▶ _Material for this exercise_:
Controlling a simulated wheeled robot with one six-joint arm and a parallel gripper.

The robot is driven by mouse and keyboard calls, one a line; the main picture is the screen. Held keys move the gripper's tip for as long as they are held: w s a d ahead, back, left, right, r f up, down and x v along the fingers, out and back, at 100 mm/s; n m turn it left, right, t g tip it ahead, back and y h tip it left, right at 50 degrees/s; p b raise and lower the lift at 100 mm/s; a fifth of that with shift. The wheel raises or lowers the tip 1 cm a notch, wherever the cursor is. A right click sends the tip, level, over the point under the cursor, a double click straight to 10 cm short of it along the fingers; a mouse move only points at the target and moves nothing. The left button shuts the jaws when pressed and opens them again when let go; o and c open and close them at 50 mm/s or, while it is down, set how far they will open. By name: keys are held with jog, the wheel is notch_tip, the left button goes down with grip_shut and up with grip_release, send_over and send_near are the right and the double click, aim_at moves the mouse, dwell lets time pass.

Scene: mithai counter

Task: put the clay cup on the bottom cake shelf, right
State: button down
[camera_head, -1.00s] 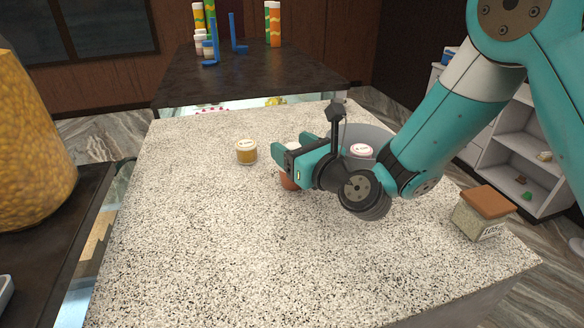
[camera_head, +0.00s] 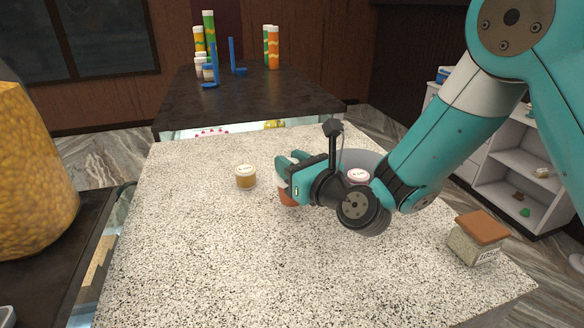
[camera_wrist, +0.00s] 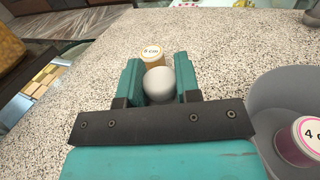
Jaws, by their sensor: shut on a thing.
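The clay cup (camera_head: 287,198) is reddish-brown and shows just below my gripper (camera_head: 284,177) in the head view, mostly hidden by the fingers. In the wrist view a smooth, pale round top (camera_wrist: 159,84) sits between my gripper's two teal fingers (camera_wrist: 157,82). My gripper is shut on the cup, over the speckled counter (camera_head: 200,250). I cannot tell whether the cup's base touches the counter. A pale shelf unit (camera_head: 510,160) with small items stands at the far right; I cannot tell if it is the cake shelf.
A small amber jar (camera_head: 245,177) stands left of the cup. A grey bowl (camera_wrist: 262,105) holding a pink-labelled tub (camera_wrist: 308,140) is beside my gripper. A brown-lidded box (camera_head: 476,240) is at the counter's right. A dark counter (camera_head: 255,92) lies behind. The front left of the counter is clear.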

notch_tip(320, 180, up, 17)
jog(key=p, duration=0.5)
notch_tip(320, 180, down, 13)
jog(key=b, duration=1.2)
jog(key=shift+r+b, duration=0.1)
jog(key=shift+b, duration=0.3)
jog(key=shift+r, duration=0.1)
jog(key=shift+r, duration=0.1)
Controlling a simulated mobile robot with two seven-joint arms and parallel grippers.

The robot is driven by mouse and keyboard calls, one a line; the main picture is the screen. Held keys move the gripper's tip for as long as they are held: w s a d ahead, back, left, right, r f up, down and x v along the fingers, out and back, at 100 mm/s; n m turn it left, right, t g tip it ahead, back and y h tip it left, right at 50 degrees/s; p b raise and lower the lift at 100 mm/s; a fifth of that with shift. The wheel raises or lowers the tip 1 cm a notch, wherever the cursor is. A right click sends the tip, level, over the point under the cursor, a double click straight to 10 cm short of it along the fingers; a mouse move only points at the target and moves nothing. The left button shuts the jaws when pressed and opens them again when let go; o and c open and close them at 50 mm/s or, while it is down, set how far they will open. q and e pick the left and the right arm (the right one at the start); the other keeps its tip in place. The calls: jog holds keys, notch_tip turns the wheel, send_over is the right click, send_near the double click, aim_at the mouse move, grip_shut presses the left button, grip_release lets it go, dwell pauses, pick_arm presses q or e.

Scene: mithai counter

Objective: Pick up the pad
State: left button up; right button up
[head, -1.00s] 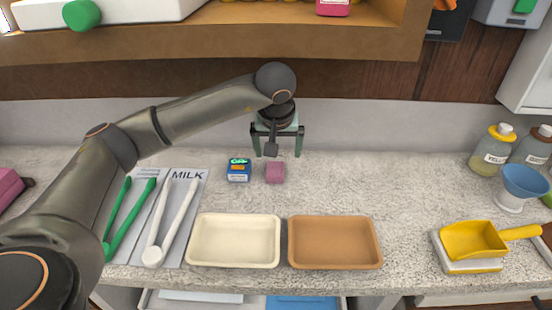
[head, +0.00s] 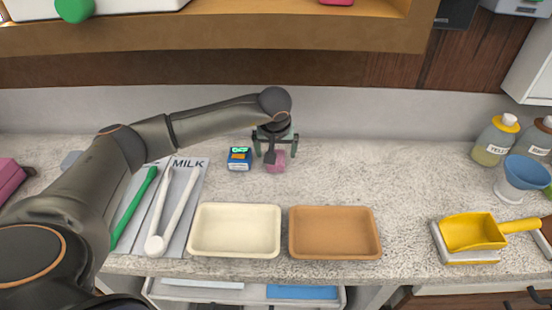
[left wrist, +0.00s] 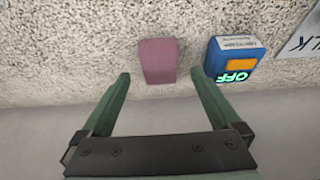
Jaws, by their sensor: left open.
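The pad, a small pink block (head: 279,163), stands on the speckled counter behind the two trays. It also shows in the left wrist view (left wrist: 158,61), just beyond the fingertips and roughly between their lines. My left gripper (head: 275,153) is open and empty, right over and behind the pad in the head view. In the left wrist view its two green fingers (left wrist: 159,82) are spread wider than the pad. Part of the pad is hidden behind the gripper in the head view. My right gripper is not in view.
A blue box with a lit OFF sign (head: 239,159) stands close to the pad's left. A cream tray (head: 193,232) and a brown tray (head: 377,232) lie in front. White tongs (head: 156,243) and green tongs (head: 131,208) lie left. A yellow scoop (head: 472,231) is at right.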

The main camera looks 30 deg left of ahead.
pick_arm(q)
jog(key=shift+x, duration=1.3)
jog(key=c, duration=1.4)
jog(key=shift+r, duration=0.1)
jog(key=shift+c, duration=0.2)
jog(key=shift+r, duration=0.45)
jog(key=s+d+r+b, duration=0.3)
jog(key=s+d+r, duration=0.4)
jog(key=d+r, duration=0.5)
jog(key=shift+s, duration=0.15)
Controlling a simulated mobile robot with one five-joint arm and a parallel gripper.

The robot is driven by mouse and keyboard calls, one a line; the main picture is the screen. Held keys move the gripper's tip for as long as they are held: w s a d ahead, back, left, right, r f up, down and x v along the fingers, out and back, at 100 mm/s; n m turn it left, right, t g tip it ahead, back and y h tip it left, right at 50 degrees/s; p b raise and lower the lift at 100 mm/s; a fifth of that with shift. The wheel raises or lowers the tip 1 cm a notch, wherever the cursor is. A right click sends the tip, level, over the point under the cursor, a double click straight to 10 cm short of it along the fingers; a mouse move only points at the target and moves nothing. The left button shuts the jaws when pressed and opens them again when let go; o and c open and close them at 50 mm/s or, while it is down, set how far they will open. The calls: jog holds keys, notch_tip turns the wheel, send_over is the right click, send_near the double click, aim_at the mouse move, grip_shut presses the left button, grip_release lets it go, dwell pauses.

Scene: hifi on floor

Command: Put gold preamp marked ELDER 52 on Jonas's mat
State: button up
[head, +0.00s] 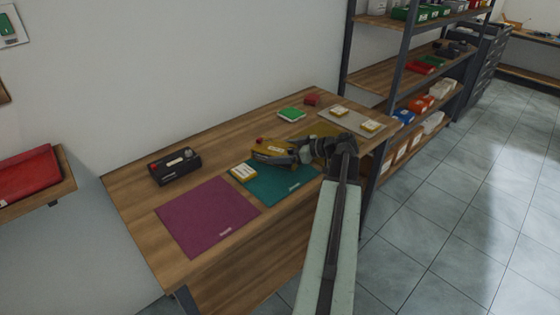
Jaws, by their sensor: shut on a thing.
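My gripper (291,154) reaches in from the right over the workbench and is shut on a gold box (270,147) with a pale label. The box appears to be above the back edge of the teal mat (278,190); I cannot tell its height or read its label. Another gold box (243,171) lies at the teal mat's left corner. Other mats are purple (207,213), ochre (320,130) and grey (343,115). The name tags on the mats are too small to read, so I cannot tell which is Jonas's. My arm partly hides the ochre mat.
A green box (291,114) and a red block (312,99) are at the back of the workbench (140,205). Two pale gold boxes (369,125) lie on the grey mat. A loaded shelf rack (400,75) stands at the right.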

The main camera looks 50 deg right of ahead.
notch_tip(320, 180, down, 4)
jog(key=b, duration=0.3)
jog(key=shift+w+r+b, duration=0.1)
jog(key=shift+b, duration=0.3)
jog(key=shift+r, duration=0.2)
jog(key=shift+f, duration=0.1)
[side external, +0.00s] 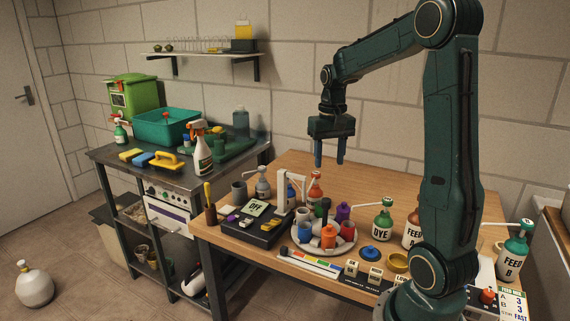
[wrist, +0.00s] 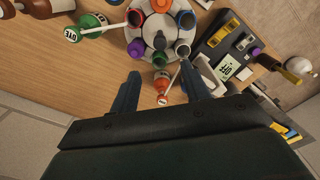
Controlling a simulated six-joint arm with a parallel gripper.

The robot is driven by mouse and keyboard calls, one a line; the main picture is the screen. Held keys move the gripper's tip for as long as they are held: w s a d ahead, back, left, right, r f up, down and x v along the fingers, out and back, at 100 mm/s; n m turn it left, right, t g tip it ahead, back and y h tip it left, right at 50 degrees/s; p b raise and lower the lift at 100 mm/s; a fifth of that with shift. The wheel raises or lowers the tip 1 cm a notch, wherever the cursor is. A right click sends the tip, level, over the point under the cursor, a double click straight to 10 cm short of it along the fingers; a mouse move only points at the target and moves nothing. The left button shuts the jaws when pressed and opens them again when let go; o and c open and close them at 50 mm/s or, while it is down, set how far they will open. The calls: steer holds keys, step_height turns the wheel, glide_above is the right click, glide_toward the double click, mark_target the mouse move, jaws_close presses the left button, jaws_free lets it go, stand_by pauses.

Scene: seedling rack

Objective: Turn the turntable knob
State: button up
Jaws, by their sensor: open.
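The turntable (side external: 345,245) is a pale round plate on the wooden bench, carrying several coloured cups or bottles around its rim. A dark upright knob (side external: 326,205) rises near its middle.
A black device marked OFF (side external: 256,222) stands left of the turntable. A DYE bottle (side external: 382,219) and FEED bottles (side external: 513,252) stand to the right. A colour strip (side external: 311,262) lies in front. The bench behind the bottles is mostly clear.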

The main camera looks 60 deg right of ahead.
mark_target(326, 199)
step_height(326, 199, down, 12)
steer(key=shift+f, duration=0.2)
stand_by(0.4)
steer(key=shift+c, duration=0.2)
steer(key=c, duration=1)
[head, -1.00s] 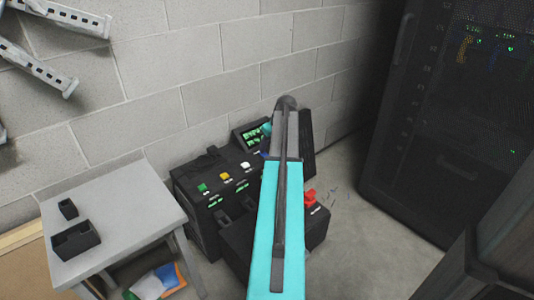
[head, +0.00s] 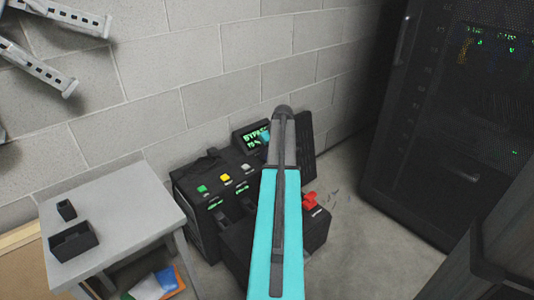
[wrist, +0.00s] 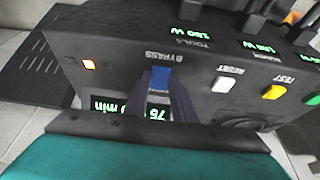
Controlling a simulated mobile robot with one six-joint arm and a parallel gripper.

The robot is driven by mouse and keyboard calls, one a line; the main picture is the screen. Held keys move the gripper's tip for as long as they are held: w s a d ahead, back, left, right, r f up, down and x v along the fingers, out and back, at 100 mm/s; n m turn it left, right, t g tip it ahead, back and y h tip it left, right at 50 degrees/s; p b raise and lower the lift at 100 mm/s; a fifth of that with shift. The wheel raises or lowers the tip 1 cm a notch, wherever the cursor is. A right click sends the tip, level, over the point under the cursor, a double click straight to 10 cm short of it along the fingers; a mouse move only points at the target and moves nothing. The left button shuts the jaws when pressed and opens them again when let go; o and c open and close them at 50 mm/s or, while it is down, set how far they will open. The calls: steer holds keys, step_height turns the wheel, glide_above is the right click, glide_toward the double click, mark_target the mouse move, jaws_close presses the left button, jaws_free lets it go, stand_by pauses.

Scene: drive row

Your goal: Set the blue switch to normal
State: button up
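The blue switch (wrist: 160,78) shows in the wrist view beside the label BYPASS on the front of a black power unit (wrist: 120,45). The dark fingers of my gripper (wrist: 162,88) lie close on either side of it, with the blue tip between them; they look shut on it. In the head view my arm hides the switch and most of my gripper. The unit's display (head: 254,136) there reads BYPASS in green with a line below. In the wrist view the fingers cover part of the display (wrist: 115,105).
A red part (head: 310,200) sits at the unit's right. A grey table (head: 110,225) stands left, a dark rack (head: 430,120) right.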

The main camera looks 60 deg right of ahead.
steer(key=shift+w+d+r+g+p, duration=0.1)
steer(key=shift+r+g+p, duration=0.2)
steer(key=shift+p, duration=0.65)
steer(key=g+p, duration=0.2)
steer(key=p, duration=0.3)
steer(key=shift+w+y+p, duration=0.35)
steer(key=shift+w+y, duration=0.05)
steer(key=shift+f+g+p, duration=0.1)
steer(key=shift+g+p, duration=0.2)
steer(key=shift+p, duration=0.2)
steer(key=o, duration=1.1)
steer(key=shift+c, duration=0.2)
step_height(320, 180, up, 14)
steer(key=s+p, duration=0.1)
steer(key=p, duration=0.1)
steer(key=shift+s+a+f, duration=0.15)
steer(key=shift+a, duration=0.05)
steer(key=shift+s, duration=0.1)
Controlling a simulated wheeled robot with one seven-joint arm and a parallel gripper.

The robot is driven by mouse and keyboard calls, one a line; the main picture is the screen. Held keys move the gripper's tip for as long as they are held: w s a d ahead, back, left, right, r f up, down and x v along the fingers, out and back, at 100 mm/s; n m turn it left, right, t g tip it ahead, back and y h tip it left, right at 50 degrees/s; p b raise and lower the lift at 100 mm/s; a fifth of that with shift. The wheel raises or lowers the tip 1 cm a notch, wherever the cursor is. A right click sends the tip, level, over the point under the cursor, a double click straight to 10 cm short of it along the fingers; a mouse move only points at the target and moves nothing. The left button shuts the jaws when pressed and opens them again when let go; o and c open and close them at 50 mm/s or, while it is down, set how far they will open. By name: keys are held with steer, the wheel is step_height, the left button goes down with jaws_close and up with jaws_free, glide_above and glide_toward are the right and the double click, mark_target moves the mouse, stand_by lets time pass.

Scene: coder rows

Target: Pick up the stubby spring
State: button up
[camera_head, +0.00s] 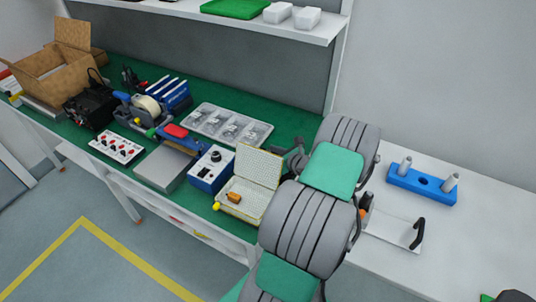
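I cannot make out a stubby spring for certain. A clear compartment tray (187,122) on the green mat holds small grey metal parts, too small to tell apart. An open cream box (259,166) with a dotted lining stands nearer the front edge and has a small orange piece (234,197) in it. My arm's large grey links with green panels fill the centre foreground. I cannot make out my gripper's fingers; the arm hides part of the bench behind it.
A blue box with a dial (212,169), a grey plate (164,170), a tape dispenser (147,108) and a cardboard box (57,72) crowd the bench leftward. A blue block with two pegs (422,184) stands on the white table at right. A shelf (240,20) hangs above.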

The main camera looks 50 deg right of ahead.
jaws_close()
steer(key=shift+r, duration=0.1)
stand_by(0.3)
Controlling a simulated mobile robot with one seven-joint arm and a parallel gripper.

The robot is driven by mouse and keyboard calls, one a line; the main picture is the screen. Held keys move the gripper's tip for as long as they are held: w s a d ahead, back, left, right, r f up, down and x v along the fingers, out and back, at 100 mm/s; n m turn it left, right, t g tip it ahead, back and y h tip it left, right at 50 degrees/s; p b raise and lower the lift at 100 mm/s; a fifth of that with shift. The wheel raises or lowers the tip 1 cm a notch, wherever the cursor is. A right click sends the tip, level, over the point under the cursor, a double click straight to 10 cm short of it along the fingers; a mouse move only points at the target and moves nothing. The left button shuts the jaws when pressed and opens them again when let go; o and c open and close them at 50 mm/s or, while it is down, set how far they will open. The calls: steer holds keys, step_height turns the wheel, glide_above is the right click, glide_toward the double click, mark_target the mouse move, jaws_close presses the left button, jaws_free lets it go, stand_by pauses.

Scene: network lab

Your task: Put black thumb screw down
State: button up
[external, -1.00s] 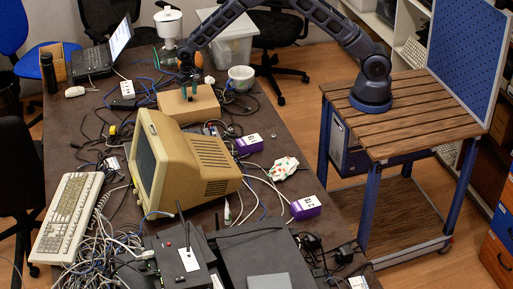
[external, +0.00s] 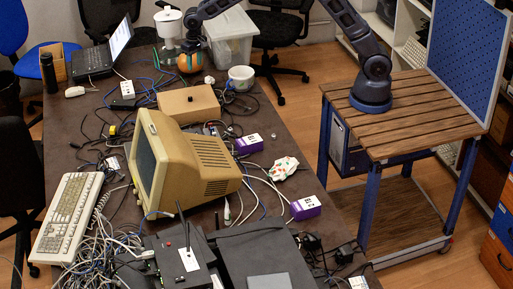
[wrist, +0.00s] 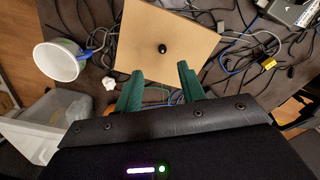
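The black thumb screw (wrist: 162,48) is a small dark round thing on top of the tan cardboard box, near the middle in the wrist view. The box (wrist: 190,28) also shows on the table in the external view (external: 177,106). My gripper (wrist: 160,85) has two green fingers spread apart with nothing between them. The screw lies beyond the fingertips, clear of both. In the external view my gripper is raised behind the box, near an orange round object, and its fingers are hard to make out.
A white mug (external: 241,77) stands right of the box. Loose cables lie all around it. A beige monitor (external: 185,160) stands in front, and a white dispenser (external: 169,28) behind. A clear plastic bin (external: 230,45) is beyond the table.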

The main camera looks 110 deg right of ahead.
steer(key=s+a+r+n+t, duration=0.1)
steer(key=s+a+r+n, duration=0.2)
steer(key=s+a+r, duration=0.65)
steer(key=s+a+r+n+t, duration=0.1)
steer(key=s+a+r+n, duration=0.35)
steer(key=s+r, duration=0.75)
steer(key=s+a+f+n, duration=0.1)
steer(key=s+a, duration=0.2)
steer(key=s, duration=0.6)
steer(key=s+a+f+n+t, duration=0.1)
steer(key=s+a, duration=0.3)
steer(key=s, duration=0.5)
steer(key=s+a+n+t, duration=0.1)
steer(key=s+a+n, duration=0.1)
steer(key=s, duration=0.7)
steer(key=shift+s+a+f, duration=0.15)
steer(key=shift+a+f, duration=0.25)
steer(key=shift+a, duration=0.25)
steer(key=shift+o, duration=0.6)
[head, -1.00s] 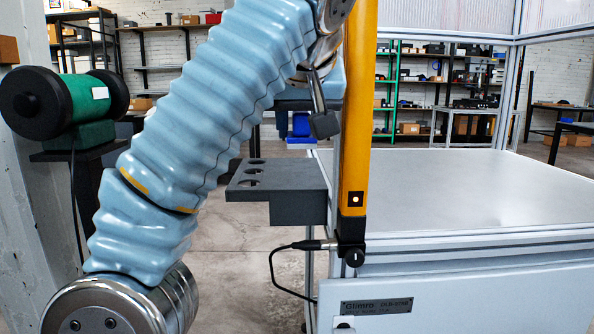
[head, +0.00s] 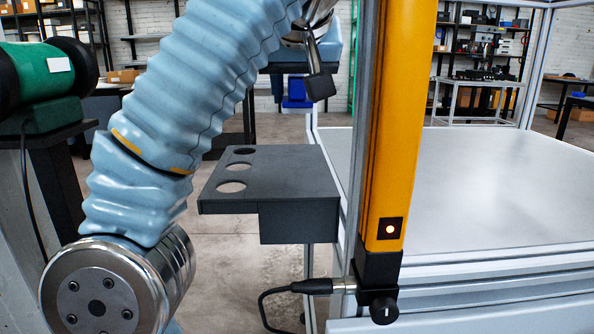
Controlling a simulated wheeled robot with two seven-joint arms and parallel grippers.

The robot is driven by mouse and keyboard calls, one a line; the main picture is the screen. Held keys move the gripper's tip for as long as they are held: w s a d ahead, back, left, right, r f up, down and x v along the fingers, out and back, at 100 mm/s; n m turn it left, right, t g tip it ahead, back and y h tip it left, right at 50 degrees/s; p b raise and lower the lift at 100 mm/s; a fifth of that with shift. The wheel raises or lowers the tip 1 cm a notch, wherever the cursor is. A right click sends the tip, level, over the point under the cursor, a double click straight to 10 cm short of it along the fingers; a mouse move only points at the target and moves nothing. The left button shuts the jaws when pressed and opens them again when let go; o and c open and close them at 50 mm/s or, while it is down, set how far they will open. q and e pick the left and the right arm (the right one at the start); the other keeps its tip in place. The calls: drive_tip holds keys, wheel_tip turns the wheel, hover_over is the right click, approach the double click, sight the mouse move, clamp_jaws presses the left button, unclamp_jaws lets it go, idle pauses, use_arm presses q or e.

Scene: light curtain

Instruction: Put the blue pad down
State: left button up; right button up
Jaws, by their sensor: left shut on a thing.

▶ _What is needed_:
Show all lines above holding "Controlling".

▶ _Output of the task_:
Controlling a simulated wheeled robot with one six-joint arm and a parallel gripper.
Controlling a simulated mobile robot with two seven-joint arms and parallel grippers.
Controlling a simulated mobile robot with one five-joint arm and a parallel gripper.
Controlling a simulated six-joint arm with a parallel gripper.
Controlling a simulated mobile robot with one six-joint arm and a parallel gripper.
Controlling a simulated wheeled robot with one seven-joint arm and a parallel gripper.
Controlling a simulated mobile robot with one seven-joint arm and a parallel gripper.
Controlling a simulated wheeled robot with two seven-joint arms and parallel grippers.

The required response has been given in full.